Oct 8, 2019
This week on 5.6.7.EIGHT, Aleksandra sits down with Nicolas Blanc, Ballet Master and Principal Coach for the Joffrey Ballet. Prior to his current role, Nicolas received formal dance education from a number of esteemed schools, including the Paris Opera House, and danced with a number of internationally recognized ballet companies, including the Nice Opera Ballet, the Zurich Ballet, and the San Francisco Ballet. Blanc garnered countless awards spanning multiple continents and was even recognized as one of the “Top 25 to Watch” by Dance Magazine.
As Nicolas has come to find, the transition from dancer to coach isn’t an easy one and involves, in many ways, having to reform your identity. On the podcast, Nicolas recounts his ballet journey and vulnerably shares the difficulty of moving beyond his past phase of life to his current phase of life. However, in the midst of the heartache, Blanc has positioned his current role with a positive frame of mind — that being a coach is a matter of generosity and sharing your skills to enhance the performances of future generations.

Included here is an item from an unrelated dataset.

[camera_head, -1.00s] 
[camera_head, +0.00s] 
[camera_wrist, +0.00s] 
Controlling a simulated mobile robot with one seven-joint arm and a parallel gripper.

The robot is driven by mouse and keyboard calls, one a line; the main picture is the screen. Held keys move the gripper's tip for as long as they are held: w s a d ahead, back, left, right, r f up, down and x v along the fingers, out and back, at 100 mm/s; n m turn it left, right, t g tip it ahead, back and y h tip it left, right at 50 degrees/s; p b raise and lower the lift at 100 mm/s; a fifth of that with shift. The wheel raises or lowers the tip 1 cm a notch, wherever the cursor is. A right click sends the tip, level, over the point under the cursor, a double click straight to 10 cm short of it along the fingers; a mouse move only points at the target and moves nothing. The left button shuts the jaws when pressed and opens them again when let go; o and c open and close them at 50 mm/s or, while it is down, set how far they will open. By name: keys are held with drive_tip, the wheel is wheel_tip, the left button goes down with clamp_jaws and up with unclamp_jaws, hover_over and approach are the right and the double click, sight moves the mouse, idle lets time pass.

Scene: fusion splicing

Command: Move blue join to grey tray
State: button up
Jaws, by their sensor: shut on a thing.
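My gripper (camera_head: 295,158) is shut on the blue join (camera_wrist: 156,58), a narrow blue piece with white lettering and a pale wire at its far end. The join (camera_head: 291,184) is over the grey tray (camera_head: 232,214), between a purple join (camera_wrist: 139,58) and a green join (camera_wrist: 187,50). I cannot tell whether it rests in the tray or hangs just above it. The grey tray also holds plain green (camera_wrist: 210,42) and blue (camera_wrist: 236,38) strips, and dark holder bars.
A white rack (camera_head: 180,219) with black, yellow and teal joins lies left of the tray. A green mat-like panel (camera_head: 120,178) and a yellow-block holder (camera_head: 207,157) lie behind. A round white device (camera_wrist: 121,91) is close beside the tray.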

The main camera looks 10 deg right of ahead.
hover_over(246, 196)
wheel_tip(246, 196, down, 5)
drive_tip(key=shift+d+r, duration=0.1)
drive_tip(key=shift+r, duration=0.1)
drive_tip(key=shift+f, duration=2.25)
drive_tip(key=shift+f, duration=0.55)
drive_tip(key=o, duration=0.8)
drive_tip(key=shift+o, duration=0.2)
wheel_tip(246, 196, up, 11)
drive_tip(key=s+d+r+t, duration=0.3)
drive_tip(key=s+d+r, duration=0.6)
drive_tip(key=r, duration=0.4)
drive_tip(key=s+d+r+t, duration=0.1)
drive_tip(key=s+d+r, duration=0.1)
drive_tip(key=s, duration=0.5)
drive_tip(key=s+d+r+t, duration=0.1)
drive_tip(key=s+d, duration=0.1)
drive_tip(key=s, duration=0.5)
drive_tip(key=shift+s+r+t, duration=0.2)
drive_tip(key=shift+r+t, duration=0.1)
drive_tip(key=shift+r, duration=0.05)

“[When transitioning from dancer to coach], I lost so much of my identity. Because, as a dancer, so much of your value is what you produce. Our bodies are such an instrument that, once you don’t work with this instrument, you have to recalibrate things."

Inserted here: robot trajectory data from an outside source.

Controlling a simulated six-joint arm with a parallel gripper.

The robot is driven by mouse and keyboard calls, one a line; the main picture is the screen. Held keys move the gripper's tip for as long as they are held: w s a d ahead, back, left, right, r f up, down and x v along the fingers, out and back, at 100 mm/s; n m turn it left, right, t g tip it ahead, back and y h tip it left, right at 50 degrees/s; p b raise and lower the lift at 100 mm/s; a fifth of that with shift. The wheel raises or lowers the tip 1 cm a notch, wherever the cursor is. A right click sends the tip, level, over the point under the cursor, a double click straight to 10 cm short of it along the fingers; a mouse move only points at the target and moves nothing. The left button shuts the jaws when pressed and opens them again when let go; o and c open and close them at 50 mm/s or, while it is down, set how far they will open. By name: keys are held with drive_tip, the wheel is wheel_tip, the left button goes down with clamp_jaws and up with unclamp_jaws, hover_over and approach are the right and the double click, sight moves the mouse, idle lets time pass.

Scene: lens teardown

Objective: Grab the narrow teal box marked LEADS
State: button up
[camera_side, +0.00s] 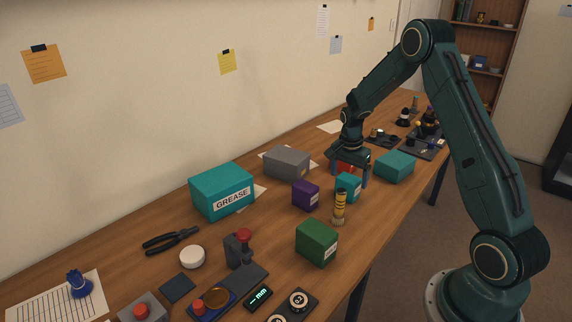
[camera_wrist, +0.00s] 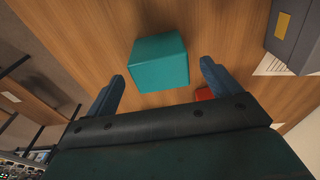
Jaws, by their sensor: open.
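A small narrow teal box (camera_side: 348,186) with a pale label stands on the bench in the side view, its wording too small to read. A wider teal box (camera_side: 394,167) stands to its right, and a large teal box (camera_side: 221,190) marked GREASE stands to the left. My gripper (camera_side: 350,176) points down just behind the small teal box, fingers apart. In the wrist view a plain teal box (camera_wrist: 158,62) lies ahead of my gripper (camera_wrist: 164,75), between the lines of the spread fingers. I cannot tell for certain which teal box that is.
A red thing (camera_side: 346,167) shows at my fingers, also by the right finger in the wrist view (camera_wrist: 204,94). A purple box (camera_side: 305,195), yellow cylinder (camera_side: 340,207), grey box (camera_side: 287,163) and green box (camera_side: 316,243) stand around. Bare wood shows between them.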

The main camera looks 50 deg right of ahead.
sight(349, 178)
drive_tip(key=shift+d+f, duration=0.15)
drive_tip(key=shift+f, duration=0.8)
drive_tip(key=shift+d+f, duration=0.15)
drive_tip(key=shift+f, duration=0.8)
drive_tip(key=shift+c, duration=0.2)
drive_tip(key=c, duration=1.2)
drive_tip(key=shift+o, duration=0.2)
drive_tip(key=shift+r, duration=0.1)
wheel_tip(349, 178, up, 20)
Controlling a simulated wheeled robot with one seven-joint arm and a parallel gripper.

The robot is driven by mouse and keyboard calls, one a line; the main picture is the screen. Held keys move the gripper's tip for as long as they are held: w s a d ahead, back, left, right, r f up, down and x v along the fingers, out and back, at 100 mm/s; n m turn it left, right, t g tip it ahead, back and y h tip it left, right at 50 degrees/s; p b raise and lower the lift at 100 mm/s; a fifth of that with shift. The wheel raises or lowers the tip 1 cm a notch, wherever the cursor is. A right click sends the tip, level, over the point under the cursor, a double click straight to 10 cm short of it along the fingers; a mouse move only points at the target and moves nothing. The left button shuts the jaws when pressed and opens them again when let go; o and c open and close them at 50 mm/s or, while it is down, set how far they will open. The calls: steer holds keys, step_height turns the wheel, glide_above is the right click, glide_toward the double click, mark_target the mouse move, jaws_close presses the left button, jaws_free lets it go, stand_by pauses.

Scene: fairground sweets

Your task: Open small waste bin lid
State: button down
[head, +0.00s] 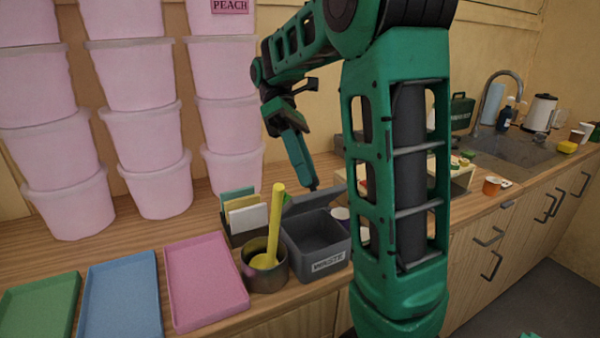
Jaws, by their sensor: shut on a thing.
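The small waste bin (328,262) is a dark grey box with a label reading WASTE. It stands on the wooden counter near the front edge, and its open top faces up. Its dark grey lid (300,205) is raised along the back of the bin and tilted, so part of the inside shows. My gripper (313,187) reaches down from the upper left to the raised lid, with its fingertips at the lid's upper edge. The jaws look shut on the lid, though the contact is small in this view.
A brown pot (265,276) with a yellow-handled tool stands just left of the bin. Behind it is a holder with cards (247,216). Pink (205,280), blue (122,295) and green (40,305) trays lie left. Stacked pink tubs (150,125) line the back. My arm hides the counter right of the bin.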

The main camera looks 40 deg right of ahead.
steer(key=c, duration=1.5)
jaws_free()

“In changing from a dancer to a ballet master, it gives you a broader view of things. As a dancer, because you have so many demands, you have to focus on yourself or the ballerinas you’re dancing with. Once you step aside, it’s about refocusing your generosity — not necessarily to an audience but to the people who are around you."
“Dancers are the brushes for a painter."
“The best victories for ballet mastering is when someone tells you, 'What you said clicked in my mind like a lightbulb.’ Or when you see someone that had a beautiful performance, you know that they’ve listened to your corrections, and because of what you gave them, their performance was enhanced in quality."

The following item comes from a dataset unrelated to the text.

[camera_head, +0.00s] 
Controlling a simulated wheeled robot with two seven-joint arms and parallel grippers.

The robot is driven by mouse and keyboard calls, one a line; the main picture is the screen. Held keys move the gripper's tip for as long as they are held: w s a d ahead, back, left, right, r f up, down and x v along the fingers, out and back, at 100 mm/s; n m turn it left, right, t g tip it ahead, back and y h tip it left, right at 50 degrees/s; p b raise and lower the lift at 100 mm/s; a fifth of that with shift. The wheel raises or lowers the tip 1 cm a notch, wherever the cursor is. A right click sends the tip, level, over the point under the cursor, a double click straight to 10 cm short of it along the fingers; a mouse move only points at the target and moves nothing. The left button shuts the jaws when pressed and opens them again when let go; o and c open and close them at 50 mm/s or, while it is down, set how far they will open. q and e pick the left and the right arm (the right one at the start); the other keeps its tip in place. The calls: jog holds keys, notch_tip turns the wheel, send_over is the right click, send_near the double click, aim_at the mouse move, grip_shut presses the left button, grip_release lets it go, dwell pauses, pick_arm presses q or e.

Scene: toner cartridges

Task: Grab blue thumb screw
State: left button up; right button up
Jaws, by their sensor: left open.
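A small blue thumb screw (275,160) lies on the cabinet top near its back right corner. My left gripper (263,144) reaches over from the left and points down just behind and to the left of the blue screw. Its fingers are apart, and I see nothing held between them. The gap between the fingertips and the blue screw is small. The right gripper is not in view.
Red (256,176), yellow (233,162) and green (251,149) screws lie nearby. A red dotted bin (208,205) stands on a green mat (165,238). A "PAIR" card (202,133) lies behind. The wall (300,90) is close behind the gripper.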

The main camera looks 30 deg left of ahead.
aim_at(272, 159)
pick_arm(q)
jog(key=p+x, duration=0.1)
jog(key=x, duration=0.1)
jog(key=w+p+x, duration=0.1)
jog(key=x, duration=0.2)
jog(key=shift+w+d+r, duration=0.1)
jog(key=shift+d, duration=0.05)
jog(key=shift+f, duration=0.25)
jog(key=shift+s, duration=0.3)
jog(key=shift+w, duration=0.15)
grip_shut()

“Being a ballet master is all about sharing your knowledge and letting the dancers dance to the best of their ability."
“When I was a Principal with San Francisco Ballet, I always made a point to go see other dance forms. I would always look at other performances because I thought it was a really enriching experience, rather than staying a little bit too much in my bubble."
“I love the European dance style. When I come back and see the Paris Opera, it is so pretty and clear, and every movement is so pristine and so well-achieved. The elegance in Europe is quite unique. The European work has been praised for a reason for that."
Bullet Points (w/ timestamps) - Highlighting key topics discussed:
3:03: Nicolas discusses his role at the Joffrey Ballet and, at a high level, how being a ballet master differs from the life of a ballet dancer.
5:08: Nicolas shares the most difficult aspect of transitioning out of dance — having to reform your identity — and gives some encouraging words to dancers making this type of transition.
8:39: Blanc discusses some of his most recent choreography and what he’s working on currently.
10:15: Nicolas retells his ballet journey and how he initially wanted to be a jazz dancer.
12:57: Blanc continues his ballet story and discusses why he especially loves the European style of dance and was able to carry over this style to his performances in America.
17:50: Nicolas shares about his positive experience with the San Francisco Ballet and his fondness for the city of San Francisco.
20:38: Nicolas discusses what’s next for him, both personally as an artist and professionally as a ballet master.